Return each line containing the string "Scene".

• **DATA FOR THIS EXERCISE**:

● ● ● ● ●

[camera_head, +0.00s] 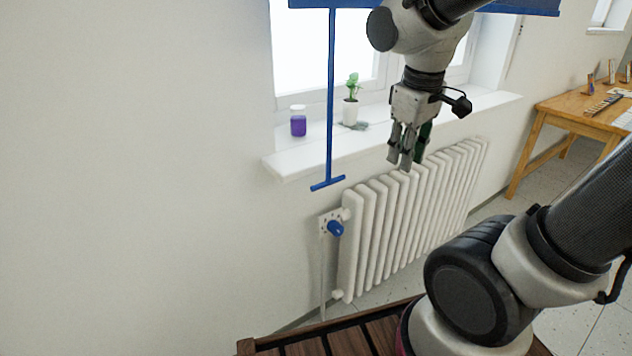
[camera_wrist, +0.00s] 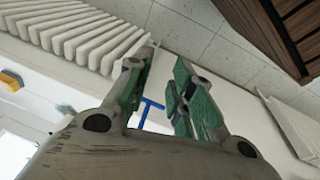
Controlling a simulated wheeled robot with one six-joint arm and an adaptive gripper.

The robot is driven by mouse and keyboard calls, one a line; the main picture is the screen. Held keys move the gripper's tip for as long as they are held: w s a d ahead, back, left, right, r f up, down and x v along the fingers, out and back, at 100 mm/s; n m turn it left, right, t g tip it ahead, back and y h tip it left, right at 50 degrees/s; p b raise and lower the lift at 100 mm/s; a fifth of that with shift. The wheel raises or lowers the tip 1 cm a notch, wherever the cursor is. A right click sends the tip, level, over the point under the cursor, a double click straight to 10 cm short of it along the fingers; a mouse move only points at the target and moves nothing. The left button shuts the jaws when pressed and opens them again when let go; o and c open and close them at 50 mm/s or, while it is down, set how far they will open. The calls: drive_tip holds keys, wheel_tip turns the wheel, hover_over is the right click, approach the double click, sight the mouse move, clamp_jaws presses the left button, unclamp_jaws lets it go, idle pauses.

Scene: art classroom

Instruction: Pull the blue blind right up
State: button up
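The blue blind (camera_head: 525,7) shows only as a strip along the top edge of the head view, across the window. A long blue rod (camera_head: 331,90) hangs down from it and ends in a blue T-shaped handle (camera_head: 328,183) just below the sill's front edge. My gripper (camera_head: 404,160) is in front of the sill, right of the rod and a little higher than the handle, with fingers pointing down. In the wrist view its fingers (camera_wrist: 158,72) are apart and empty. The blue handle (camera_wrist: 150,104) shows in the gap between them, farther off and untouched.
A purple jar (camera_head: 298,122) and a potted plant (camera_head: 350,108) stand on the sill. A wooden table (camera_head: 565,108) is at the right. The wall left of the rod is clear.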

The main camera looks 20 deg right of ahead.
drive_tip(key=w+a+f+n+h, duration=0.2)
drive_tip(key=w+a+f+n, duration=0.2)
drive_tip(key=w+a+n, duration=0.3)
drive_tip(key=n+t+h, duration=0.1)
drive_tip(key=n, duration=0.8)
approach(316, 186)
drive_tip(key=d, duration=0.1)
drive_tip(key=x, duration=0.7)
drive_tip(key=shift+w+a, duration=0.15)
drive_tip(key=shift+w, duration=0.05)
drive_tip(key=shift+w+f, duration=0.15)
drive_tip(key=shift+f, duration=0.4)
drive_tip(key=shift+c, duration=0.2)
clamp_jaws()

● ● ● ● ●

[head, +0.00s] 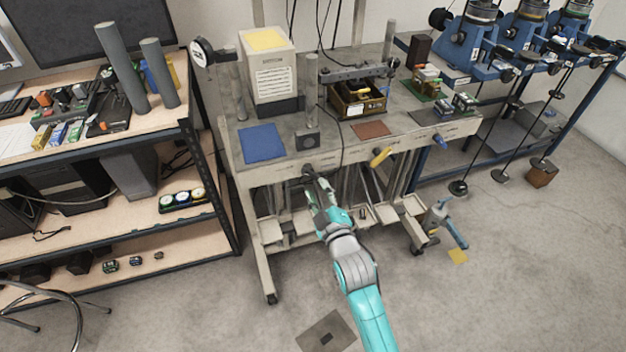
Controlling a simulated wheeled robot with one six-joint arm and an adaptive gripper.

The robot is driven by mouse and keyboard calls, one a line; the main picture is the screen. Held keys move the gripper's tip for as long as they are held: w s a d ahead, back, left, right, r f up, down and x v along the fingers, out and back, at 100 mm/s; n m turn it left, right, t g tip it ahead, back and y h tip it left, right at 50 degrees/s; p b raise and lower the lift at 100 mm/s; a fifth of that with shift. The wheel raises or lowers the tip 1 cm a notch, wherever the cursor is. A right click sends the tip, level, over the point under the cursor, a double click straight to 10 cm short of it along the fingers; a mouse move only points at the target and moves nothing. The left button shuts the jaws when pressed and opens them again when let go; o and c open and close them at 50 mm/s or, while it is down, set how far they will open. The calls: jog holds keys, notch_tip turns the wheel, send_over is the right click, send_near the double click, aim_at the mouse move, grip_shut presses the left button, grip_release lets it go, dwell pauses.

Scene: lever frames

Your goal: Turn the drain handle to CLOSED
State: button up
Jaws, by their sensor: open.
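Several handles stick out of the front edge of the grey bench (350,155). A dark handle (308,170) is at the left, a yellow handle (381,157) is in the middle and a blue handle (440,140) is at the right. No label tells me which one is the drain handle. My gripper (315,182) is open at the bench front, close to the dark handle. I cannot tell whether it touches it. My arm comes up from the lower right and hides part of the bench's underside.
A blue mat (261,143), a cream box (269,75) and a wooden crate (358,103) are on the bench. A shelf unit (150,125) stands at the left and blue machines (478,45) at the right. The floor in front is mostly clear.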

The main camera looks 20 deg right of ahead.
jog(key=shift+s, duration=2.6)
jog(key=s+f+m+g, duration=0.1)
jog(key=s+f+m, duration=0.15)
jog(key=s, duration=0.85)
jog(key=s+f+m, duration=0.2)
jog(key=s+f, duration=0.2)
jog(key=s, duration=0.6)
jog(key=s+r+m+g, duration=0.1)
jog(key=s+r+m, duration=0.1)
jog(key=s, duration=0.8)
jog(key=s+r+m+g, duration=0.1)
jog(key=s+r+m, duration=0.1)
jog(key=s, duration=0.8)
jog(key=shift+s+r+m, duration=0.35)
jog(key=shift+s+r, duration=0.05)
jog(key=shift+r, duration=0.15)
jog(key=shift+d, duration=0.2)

● ● ● ● ●

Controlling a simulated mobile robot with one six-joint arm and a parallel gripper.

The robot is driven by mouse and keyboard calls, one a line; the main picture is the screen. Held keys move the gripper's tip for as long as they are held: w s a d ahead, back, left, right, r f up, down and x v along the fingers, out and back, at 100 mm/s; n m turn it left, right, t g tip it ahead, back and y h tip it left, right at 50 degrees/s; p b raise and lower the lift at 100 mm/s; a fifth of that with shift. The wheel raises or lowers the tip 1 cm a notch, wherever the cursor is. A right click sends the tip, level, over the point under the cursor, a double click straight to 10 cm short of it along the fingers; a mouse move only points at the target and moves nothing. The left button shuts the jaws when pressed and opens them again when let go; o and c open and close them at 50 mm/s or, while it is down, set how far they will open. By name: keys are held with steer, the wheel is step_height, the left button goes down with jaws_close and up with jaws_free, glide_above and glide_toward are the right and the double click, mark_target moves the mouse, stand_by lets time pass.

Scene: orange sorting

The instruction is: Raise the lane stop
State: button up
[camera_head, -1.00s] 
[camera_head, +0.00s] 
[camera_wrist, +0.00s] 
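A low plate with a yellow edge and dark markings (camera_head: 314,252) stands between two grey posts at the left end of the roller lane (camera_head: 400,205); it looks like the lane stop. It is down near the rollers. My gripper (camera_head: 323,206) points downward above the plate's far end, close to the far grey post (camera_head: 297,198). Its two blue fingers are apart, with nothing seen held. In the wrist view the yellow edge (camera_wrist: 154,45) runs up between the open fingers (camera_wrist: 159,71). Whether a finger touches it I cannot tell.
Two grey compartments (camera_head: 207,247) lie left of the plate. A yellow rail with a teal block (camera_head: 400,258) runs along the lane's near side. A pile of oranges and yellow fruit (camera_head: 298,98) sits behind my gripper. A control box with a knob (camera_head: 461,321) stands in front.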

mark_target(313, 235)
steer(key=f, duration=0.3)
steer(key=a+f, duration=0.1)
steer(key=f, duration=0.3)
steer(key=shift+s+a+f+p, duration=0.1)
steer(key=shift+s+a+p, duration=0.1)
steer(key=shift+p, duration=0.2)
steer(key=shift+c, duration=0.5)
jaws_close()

● ● ● ● ●

• **FINISHED TASK**:
Scene: art classroom
Scene: lever frames
Scene: orange sorting

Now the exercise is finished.